The exam is no easy task, and students know this first-hand. For many, the multiple choice portion of the exam was the major issue to tackle. “I found the multiple choice challenging when we had to interpret old passages,” says Zehra Mahmud. “With practice, I got better at it so I was able to do them more quickly and not waste any time.” For Catherine Hogan, time management was the biggest problem. “I had a decent amount of questions left for the multiple choice, so I didn’t really manage my time very well,” she says. “I thought I had more time than I did.”

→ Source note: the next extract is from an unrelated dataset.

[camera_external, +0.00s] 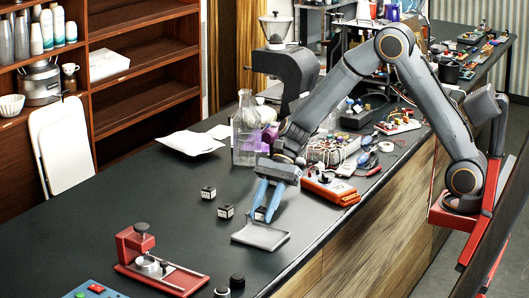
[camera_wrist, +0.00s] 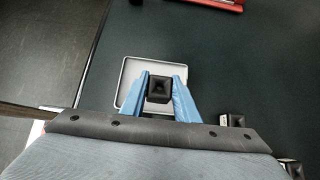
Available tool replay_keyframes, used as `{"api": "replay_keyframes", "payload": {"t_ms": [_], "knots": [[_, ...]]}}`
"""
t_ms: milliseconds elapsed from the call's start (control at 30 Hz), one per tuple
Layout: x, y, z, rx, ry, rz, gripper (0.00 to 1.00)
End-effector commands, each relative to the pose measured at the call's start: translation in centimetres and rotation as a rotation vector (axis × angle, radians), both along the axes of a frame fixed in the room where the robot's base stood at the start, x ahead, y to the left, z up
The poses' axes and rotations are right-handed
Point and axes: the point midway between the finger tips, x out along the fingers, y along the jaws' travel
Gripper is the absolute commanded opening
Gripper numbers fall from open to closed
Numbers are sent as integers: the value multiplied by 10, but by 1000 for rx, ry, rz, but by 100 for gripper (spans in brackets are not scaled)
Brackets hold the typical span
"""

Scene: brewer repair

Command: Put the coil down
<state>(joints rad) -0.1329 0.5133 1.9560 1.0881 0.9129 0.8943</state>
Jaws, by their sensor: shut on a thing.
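My gripper (camera_external: 264,214) points down with its blue fingers just above a shallow light-grey tray (camera_external: 260,237) near the counter's front edge. In the wrist view the fingers (camera_wrist: 161,82) are shut on a small black square coil (camera_wrist: 159,89) with a hollow-looking top. The coil sits over the tray (camera_wrist: 140,68), which shows behind it; I cannot tell whether it touches the tray floor.
Two small black cubes (camera_external: 208,192) (camera_external: 225,211) stand left of the tray. A glass flask (camera_external: 246,125) is behind. Dark counter between them is clear.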

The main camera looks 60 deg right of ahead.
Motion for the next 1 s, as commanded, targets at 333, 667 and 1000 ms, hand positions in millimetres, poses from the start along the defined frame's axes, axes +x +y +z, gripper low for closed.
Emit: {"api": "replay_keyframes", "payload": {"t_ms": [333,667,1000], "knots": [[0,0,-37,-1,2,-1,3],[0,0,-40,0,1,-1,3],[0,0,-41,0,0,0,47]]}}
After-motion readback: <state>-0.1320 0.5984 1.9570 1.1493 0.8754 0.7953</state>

Students agree that the class offered opportunities for improving writing and analytical skills. “I liked the class discussions when we analyzed stuff because helped me gain different perspectives on how to attack prompts,” says Lauren Mottel. Hogan agrees, saying, “I became more comfortable with my writing and writing under time restraints, which really prepared me for the exam.” Mahmud’s priorities lie in a different place: “The memes following the exam are good!”

For Mr. Beno, the current AP Lang teacher at Padua, the class and exam offer students with a challenging yet rewarding opportunity to improve in many areas. “Any student in Lang knows how to write, but the rhetorical structure, synthesis, and honing in on certain types of writing that you use in college is very important,” he says. However, he recognizes that the buildup to the exam is often stressful for students. “The struggles of an AP class in general are that you sort of prepare for a marathon but the test is a three hour sprint,” he says. “You don’t know the questions beforehand, you learn enough to get done what needs to get done but the preparation and the actual test feels rushed.”

When asked about advice for future students, students agree that practicing time management is vital. “You have two hours and 15 minutes to write three whole essays, and it’s on your own time,” says Mottel. Addressing these time constraints, she believes that keeping an open mind is necessary. “Be open-minded when approaching prompts, so don’t get too settled on any one idea and get yourself stuck,” she says.